Grand challenges in program comprehension and software repository mining: my keynote on interdisciplinarity and research relevance
Last Autumn I received a request to give a joint keynote at two co-collocated conference at the International Conference on Software Engineering. The first conference, the International Conference on Program Comprehension, has long been concerned with how software developers perceive and reason about code, performing studies of comprehension and building tools to facilitate comprehension. The second, Mining Software Repositories, is essentially a software data science community, concerned with how to analyze version control histories, bug repositories, and other traces of software engineering activity, and scientific questions that are amenable to data science methods. The organizers of both conferences basically requested that I speak on what the two communities might have to learn from each other.
Upon reflection, this was a nearly impossible task. The communities don’t overlap much either the methods they use or the questions they ask. Moreover, despite investigating phenomena relevant to both fields in my own research, I haven’t really attended either conference regularly. And at some level, trying to bring together communities with a keynote always seems like a fools errand: communities come together around food and drink, not a stuffy keynote!
And yet, something about the challenge of trying to make the best possible argument for common ground between two communities was compelling. When you take two disconnected fields and try to connect them, what intellectual bridges emerge? I wanted to find out, so I accepted the invitation.
I spent several weeks reading papers from both communities, pondering the connections, and playing with different arguments that might appeal to both audiences.
I ended up with the following five points:
- Program comprehension research would be stronger with mining techniques, helping it make discoveries only possible with large-scale, ecologically valid data sets.

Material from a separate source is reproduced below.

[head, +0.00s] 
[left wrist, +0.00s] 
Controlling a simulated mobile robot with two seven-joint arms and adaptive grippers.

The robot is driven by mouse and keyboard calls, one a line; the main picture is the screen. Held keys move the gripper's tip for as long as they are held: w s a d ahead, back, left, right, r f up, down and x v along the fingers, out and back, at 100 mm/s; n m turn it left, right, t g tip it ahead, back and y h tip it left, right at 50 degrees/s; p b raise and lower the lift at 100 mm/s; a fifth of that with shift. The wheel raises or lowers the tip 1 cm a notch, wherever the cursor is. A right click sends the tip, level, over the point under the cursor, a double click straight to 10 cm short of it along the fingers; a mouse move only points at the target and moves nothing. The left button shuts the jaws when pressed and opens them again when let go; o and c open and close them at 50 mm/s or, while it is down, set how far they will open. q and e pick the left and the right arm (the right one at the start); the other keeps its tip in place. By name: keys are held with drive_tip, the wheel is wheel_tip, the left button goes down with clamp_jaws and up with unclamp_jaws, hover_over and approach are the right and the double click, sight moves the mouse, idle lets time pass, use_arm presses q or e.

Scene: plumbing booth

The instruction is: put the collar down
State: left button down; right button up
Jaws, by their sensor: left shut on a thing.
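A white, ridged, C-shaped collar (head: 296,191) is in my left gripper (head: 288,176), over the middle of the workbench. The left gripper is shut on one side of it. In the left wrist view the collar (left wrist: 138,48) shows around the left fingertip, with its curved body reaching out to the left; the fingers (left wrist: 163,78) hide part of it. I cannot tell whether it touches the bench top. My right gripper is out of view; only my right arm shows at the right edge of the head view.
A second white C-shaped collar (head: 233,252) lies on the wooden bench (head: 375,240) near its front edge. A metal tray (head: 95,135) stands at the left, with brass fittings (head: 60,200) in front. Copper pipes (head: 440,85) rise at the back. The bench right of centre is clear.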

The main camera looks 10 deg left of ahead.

- Repository mining research would be stronger if it paid more attention to the experiences and expertise of developers, since the data the community is mining is ultimately a residual of these experiences and expertise.
- Both communities focus a lot on describing and predicting, but not at all on explaining. Theories that explain are a necessary foundation for building a scientific foundation for both areas, but also for bridging the fields.

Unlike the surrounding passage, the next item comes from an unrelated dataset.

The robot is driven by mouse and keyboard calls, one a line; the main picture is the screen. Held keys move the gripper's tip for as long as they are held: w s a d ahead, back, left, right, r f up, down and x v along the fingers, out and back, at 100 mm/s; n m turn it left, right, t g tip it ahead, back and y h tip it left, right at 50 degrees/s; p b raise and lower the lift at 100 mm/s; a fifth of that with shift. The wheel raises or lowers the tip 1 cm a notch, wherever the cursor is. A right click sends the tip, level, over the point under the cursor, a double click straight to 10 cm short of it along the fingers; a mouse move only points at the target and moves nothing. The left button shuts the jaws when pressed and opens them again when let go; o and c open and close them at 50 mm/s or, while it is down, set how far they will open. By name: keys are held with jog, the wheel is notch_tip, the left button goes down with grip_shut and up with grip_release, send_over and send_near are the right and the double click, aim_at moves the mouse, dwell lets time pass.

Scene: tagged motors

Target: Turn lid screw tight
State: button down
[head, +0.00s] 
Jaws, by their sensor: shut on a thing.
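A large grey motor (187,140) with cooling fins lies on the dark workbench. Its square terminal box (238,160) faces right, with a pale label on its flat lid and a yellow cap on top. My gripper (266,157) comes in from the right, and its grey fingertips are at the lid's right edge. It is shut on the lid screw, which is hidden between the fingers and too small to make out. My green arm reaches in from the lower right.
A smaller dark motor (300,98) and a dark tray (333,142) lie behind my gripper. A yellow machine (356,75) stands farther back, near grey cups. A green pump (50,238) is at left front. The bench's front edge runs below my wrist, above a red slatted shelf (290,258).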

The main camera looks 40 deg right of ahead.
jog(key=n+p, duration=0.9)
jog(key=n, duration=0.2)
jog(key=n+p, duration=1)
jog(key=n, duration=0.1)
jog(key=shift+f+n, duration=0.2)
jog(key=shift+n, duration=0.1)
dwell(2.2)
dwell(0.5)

- Because both communities only describe and predict, the discoveries they make are of limited relevance to practice. Practitioners need to understand why, not what. They already know what.
- All of the above requires interdisciplinary research, because it requires leveraging theories from other fields, leveraging methods from other fields, and combining the expertise of multiple fields.
I gave several examples of this kind of research and advice on how to get started.
The audience response was really interesting. I got questions about the differential value of theories in the natural and social sciences. Others asked about how to better impact practice through education. Others still wondered about the role of professional organizations in incentivizing interdisciplinary research. My sense was that the community was hungry for these bigger ideas and that it was a great way to kick of the week.